- **TASK TO COMPLETE**
The lines beneath this instruction, from the first through the one containing "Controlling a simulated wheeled", must be transcribed exactly; no other line belongs in the output.

- **RECORD LIST**
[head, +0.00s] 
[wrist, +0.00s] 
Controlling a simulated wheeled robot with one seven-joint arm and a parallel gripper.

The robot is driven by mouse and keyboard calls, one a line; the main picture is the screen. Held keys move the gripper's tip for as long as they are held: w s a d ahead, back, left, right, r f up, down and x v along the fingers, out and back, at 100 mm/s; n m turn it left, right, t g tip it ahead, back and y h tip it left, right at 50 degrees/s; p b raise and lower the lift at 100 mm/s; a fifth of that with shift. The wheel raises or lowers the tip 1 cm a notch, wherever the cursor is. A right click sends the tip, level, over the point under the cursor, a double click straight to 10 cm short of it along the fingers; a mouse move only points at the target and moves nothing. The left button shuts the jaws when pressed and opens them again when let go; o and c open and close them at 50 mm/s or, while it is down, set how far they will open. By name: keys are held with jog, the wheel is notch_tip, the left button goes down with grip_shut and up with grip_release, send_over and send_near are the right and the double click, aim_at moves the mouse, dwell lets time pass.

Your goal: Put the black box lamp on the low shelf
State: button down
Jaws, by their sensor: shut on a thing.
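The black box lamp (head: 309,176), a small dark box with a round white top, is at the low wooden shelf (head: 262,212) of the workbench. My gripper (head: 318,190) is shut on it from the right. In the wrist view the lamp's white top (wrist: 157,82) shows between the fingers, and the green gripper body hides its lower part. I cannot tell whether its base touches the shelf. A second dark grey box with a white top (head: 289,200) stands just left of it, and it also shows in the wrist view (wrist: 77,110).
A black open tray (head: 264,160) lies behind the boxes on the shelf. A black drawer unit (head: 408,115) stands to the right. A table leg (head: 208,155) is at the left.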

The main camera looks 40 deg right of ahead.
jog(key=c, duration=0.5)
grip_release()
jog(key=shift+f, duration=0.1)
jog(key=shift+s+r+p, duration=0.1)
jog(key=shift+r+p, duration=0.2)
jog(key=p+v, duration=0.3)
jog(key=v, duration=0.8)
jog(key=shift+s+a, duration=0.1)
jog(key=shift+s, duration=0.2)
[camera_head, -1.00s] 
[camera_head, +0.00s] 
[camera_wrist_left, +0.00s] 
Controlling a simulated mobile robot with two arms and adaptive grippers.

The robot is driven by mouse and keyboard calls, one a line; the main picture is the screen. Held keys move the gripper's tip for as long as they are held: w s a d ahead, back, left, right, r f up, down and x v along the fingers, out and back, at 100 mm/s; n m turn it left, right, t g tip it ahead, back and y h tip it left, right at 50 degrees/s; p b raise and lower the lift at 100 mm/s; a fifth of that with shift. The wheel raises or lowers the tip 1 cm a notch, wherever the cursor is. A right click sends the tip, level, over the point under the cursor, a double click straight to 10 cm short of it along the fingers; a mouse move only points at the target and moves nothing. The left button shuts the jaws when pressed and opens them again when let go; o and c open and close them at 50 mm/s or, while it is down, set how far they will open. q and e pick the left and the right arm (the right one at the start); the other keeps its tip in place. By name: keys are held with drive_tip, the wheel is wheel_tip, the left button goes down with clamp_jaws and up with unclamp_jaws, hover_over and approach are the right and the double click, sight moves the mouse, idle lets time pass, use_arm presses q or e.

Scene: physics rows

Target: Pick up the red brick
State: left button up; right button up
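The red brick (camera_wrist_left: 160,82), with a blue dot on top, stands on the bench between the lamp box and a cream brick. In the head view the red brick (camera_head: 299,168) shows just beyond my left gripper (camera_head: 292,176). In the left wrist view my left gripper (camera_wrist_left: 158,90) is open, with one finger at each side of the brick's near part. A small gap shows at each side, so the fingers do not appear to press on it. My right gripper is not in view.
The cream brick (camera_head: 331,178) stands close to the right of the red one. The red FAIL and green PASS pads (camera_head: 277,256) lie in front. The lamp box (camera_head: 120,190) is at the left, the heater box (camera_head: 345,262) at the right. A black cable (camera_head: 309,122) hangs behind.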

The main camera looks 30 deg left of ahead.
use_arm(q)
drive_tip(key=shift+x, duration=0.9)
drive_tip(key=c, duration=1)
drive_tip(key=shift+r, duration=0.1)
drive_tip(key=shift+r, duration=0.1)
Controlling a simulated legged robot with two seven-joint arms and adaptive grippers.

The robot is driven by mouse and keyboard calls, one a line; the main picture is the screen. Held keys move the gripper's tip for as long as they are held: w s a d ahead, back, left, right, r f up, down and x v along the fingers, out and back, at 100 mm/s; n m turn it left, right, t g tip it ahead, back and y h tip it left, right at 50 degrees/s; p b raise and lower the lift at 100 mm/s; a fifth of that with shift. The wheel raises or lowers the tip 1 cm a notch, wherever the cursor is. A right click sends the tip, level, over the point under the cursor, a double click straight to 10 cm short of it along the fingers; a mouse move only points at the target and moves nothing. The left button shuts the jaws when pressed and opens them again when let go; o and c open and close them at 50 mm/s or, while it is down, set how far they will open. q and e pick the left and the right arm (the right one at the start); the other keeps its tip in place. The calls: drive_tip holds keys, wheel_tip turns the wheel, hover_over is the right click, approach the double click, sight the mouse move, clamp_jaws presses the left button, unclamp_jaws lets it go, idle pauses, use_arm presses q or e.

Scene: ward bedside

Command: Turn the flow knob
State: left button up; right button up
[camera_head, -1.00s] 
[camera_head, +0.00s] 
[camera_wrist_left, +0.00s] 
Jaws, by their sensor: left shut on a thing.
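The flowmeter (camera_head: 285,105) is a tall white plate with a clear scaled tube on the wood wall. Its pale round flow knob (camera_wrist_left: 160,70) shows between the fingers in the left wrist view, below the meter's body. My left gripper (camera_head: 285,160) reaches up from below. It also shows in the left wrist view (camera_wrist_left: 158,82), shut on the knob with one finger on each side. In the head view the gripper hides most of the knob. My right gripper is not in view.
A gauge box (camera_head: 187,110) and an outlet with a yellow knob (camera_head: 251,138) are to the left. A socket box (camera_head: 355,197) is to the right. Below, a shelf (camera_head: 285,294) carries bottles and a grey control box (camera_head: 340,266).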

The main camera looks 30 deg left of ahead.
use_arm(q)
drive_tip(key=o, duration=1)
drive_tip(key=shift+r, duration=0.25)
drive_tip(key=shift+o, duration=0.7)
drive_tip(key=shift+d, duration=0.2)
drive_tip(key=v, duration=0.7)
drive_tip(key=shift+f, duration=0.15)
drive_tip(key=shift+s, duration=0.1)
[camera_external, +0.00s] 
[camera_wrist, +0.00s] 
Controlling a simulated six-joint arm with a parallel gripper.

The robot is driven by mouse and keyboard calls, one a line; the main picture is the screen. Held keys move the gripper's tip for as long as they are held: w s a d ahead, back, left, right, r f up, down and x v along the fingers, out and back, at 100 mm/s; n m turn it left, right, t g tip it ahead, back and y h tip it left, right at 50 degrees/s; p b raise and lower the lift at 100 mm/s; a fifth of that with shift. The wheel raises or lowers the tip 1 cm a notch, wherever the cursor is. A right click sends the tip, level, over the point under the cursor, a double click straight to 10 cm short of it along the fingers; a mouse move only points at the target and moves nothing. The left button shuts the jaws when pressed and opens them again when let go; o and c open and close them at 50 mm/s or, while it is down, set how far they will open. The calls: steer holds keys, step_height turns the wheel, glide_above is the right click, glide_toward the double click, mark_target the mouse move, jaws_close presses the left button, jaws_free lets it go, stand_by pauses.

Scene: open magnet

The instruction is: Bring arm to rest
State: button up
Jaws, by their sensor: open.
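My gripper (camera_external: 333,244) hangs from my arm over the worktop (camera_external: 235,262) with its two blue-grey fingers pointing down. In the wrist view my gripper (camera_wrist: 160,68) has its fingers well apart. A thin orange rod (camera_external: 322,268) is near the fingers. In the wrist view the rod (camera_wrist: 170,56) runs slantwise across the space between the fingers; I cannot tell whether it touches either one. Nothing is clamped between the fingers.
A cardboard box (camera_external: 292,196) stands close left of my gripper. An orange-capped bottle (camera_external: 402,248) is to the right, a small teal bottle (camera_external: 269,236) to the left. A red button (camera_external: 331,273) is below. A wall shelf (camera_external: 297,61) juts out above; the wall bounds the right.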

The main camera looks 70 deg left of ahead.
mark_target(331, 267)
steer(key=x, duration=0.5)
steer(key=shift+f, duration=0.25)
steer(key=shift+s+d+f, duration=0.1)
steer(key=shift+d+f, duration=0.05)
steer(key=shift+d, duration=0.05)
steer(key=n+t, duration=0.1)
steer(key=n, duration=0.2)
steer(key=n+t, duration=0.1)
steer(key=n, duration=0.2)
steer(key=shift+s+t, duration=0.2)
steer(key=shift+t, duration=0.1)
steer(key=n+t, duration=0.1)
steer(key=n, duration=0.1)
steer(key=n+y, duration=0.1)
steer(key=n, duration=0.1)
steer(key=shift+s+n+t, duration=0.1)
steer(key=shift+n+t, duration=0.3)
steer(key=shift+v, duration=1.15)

- **FULL RESPONSE**
[head, +0.00s] 
[wrist, +0.00s] 
Controlling a simulated wheeled robot with one seven-joint arm and a parallel gripper.

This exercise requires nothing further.